---- COLLECTED DATA
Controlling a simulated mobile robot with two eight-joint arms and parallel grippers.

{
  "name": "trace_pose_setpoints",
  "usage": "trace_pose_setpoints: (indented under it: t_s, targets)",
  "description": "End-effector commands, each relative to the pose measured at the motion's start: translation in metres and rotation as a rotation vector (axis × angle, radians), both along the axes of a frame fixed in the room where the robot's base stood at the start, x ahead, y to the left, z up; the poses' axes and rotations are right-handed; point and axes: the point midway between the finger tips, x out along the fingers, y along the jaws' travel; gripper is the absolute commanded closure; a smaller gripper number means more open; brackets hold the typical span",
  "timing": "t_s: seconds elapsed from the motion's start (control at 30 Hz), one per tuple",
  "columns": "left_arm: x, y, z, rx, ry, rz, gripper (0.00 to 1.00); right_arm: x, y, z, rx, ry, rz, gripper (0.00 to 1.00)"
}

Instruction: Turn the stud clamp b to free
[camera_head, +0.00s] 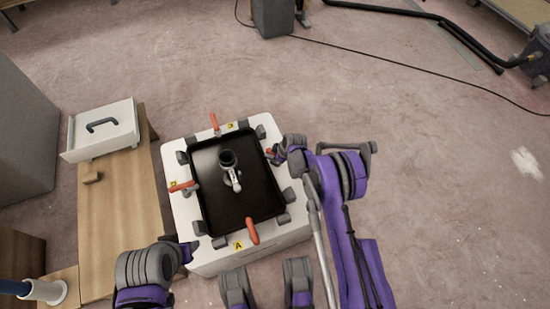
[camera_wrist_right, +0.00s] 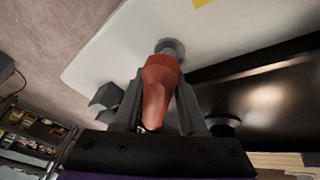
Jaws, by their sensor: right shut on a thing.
--------
WORK REQUIRED — Copy out every line of the material above that mentions the word "motion".

OUTPUT FOR THIS EXERCISE —
  "description": "End-effector commands, each relative to the pose measured at the motion's start: translation in metres and rotation as a rotation vector (axis × angle, radians), both along the axes of a frame fixed in the room where the robot's base stood at the start, x ahead, y to the left, z up; the poses' axes and rotations are right-handed; point and axes: the point midway between the finger tips, x out along the fingers, y along the jaws' travel; gripper is the absolute commanded closure; a smaller gripper number means more open; brackets hold the typical span",
  "timing": "t_s: seconds elapsed from the motion's start (control at 30 Hz), one per tuple",

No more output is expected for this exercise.